Would you retype, exactly and without the pictures, the lines between the line holding "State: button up" and the line holding "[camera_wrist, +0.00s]", inclusive, and nothing else?

-------------------------

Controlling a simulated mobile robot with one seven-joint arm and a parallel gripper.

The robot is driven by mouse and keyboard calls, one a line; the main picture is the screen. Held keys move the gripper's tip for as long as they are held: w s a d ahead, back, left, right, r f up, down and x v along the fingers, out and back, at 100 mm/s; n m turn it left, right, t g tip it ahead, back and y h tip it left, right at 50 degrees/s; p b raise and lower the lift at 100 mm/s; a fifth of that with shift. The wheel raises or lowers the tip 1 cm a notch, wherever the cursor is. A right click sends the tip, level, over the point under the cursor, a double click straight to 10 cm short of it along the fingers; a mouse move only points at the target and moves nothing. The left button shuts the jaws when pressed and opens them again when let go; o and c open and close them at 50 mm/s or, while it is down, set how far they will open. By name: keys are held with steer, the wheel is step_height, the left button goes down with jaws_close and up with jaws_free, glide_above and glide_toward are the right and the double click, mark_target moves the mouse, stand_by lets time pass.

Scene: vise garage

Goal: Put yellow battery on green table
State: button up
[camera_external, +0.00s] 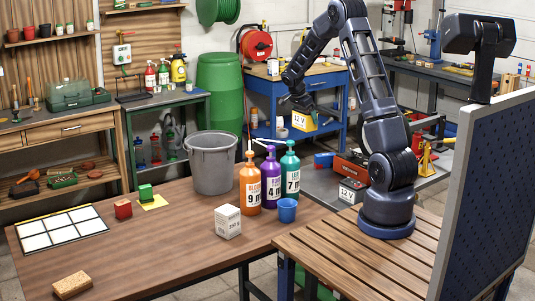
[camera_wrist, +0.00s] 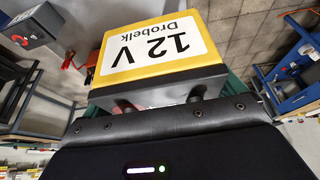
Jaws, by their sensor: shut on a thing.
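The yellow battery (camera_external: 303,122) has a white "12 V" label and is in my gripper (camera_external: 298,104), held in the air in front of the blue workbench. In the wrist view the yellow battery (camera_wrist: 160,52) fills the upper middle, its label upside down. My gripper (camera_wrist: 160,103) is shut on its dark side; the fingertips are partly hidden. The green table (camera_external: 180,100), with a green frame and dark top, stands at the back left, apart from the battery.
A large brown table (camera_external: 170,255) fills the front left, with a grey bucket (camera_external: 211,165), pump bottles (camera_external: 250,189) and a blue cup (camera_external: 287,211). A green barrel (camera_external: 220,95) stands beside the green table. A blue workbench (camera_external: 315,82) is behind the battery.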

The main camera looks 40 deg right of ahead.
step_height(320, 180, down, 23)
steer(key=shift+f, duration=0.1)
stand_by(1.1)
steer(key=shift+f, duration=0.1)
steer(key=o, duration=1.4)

-------------------------

◆ **Task result**
State: button up
[camera_external, +0.00s] 
[camera_wrist, +0.00s] 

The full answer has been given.